In the middle of the summer, Bay Area office buildings keep their air conditioners running full blast to ensure employees are working in a comfortable environment. It's not the most environmentally sound practice, but sometimes executives need to be pragmatic.
Based on a new study, a team of Stanford University researchers appear reluctant to accept this either-or proposition. The cooling structure they've designed uses reflective material to repel sunlight away from buildings and cars, even when the sun is at its hottest.
"People usually see space as a source of heat from the sun, but away from the sun outer space is really a cold, cold place," senior study author Shanhui Fan said in a statement. "We've developed a new type of structure that reflects the vast majority of sunlight, while at the same time it sends heat into that coldness, which cools manmade structures even in the day time."

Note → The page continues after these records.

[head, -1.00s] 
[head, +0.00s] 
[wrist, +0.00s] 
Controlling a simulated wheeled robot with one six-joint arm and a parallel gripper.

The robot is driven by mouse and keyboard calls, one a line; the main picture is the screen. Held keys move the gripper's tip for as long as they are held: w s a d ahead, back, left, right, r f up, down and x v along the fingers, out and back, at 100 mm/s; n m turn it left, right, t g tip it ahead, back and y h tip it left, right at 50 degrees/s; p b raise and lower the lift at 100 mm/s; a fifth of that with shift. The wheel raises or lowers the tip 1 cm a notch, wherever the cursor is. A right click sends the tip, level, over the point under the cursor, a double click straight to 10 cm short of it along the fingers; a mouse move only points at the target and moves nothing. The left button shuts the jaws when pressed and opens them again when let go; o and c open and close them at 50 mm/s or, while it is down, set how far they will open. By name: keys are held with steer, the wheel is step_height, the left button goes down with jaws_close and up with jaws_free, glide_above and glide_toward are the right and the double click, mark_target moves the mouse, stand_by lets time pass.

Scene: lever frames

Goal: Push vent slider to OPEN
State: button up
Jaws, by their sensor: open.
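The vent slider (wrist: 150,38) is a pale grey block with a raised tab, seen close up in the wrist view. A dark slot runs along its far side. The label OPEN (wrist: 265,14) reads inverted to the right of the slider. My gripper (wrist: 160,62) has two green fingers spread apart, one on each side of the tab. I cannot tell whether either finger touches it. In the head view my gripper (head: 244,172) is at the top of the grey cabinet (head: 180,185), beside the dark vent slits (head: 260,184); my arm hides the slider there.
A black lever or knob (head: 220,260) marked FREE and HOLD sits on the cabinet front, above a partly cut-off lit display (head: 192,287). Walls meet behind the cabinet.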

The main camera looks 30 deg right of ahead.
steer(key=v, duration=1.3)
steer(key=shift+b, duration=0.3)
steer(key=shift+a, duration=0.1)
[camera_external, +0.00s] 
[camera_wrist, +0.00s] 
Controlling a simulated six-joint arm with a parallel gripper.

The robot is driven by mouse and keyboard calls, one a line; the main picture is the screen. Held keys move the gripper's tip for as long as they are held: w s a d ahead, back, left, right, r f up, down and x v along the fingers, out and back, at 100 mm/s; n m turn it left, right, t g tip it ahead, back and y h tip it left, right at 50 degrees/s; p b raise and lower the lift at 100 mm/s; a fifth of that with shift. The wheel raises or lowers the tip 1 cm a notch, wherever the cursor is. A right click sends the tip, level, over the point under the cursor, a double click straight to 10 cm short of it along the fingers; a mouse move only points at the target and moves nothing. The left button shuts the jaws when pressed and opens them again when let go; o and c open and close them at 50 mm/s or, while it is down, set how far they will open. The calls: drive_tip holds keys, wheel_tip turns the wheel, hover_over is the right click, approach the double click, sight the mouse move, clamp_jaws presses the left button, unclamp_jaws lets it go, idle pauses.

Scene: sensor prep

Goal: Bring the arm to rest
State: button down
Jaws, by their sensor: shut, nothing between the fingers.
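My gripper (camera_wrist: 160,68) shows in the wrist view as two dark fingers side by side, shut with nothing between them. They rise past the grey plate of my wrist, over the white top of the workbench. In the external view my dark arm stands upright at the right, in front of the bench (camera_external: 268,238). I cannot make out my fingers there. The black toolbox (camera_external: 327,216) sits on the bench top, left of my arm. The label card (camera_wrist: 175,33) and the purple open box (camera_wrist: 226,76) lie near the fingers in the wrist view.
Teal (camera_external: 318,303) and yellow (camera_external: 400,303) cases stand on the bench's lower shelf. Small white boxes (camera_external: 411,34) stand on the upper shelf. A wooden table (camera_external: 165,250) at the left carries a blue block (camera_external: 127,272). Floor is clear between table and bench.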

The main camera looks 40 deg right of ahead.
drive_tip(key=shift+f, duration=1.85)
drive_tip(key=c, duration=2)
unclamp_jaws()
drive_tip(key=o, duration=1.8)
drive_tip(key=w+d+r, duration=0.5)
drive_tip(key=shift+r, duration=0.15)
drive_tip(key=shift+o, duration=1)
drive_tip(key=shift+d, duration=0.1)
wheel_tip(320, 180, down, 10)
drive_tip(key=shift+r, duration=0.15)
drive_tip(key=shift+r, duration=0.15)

How close to reality these structures are isn't clear, but fortunately, there are plenty of other opportunities for businesses to create green offices using proven techniques. Metrofax has published a fascinating infographic – "The Green Office: What Are The Real Savings?" – that's worth a look. Some of the best suggestions to come out of the research include:
- The use of private shuttles to transport employees to work
- The reduction of waste through recycling and audits
- The installation of LEDs.
These are all strong improvements to institute, but are they really that innovative? Conspicuously missing from the infographic was any mention of Pre-Owned/Remanufactured furniture in office settings. For affordable green solutions, Bay Area businesses don't need to wait for Stanford researchers to develop their new cooling system – a green recycler of furniture products is a significant step forward that is immediately available.